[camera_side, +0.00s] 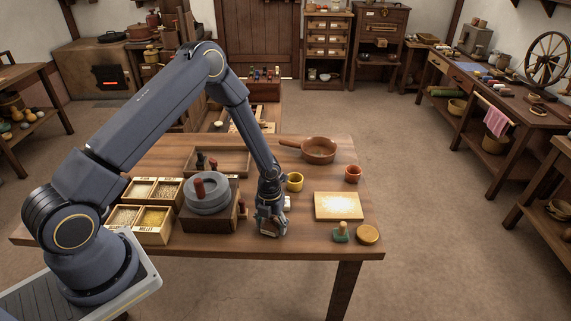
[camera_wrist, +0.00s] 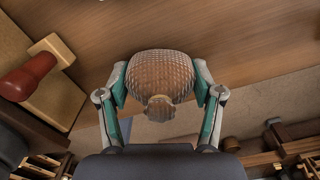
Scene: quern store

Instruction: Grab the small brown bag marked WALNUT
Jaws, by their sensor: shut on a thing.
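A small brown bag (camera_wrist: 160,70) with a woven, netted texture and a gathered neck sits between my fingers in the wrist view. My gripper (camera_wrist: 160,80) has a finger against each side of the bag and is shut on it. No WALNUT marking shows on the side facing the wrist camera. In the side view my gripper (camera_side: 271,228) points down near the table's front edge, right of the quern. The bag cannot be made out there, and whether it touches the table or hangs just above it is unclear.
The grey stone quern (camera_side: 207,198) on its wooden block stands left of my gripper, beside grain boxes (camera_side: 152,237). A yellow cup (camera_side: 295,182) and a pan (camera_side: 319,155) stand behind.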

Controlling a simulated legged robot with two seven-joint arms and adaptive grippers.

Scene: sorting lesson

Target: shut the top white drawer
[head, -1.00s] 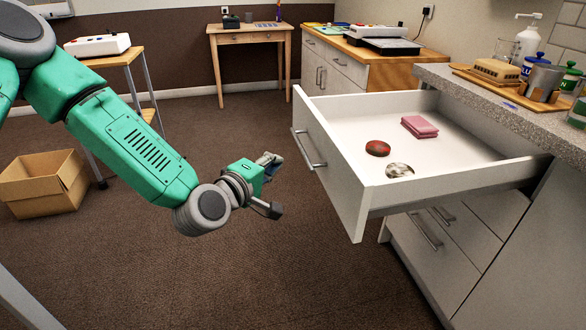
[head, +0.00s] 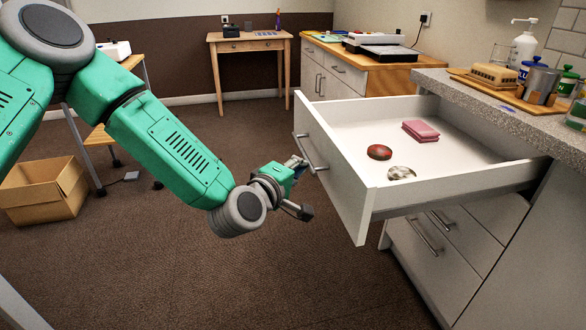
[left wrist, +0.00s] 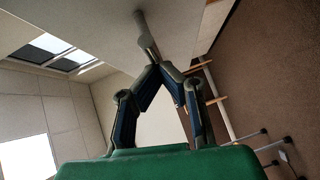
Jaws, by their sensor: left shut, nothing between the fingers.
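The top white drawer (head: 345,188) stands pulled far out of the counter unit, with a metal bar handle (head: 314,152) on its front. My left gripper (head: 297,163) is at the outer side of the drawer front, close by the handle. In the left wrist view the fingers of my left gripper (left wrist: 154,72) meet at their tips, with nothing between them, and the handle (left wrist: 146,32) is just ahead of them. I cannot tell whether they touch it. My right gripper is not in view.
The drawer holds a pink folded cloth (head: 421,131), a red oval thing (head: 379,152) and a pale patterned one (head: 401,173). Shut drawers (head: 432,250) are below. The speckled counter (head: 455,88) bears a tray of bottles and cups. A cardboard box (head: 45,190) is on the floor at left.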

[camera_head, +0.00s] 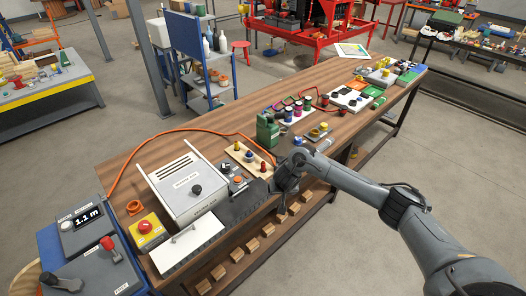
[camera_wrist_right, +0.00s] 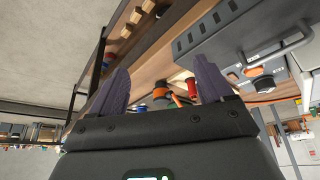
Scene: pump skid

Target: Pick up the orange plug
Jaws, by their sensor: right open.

━━━━━━

Copy out the records above in full, exactly as written, but not the pictures.

[camera_side, +0.00s] 
[camera_wrist, +0.00s] 
Scene: quern store

Instruction: Grab the small brown bag marked WALNUT
Jaws, by their sensor: shut on a thing.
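A small brown bag (camera_wrist: 160,70) with a woven, netted texture and a gathered neck sits between my fingers in the wrist view. My gripper (camera_wrist: 160,80) has a finger against each side of the bag and is shut on it. No WALNUT marking shows on the side facing the wrist camera. In the side view my gripper (camera_side: 271,228) points down near the table's front edge, right of the quern. The bag cannot be made out there, and whether it touches the table or hangs just above it is unclear.
The grey stone quern (camera_side: 207,198) on its wooden block stands left of my gripper, beside grain boxes (camera_side: 152,237). A yellow cup (camera_side: 295,182) and a pan (camera_side: 319,155) stand behind.

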Controlling a simulated legged robot with two seven-joint arms and adaptive grippers.

Scene: sorting lesson

Target: shut the top white drawer
[head, -1.00s] 
[head, +0.00s] 
[left wrist, +0.00s] 
Jaws, by their sensor: left shut, nothing between the fingers.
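The top white drawer (head: 345,188) stands pulled far out of the counter unit, with a metal bar handle (head: 314,152) on its front. My left gripper (head: 297,163) is at the outer side of the drawer front, close by the handle. In the left wrist view the fingers of my left gripper (left wrist: 154,72) meet at their tips, with nothing between them, and the handle (left wrist: 146,32) is just ahead of them. I cannot tell whether they touch it. My right gripper is not in view.
The drawer holds a pink folded cloth (head: 421,131), a red oval thing (head: 379,152) and a pale patterned one (head: 401,173). Shut drawers (head: 432,250) are below. The speckled counter (head: 455,88) bears a tray of bottles and cups. A cardboard box (head: 45,190) is on the floor at left.

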[camera_head, +0.00s] 
[camera_wrist_right, +0.00s] 
Scene: pump skid

Target: Pick up the orange plug
Jaws, by their sensor: right open.

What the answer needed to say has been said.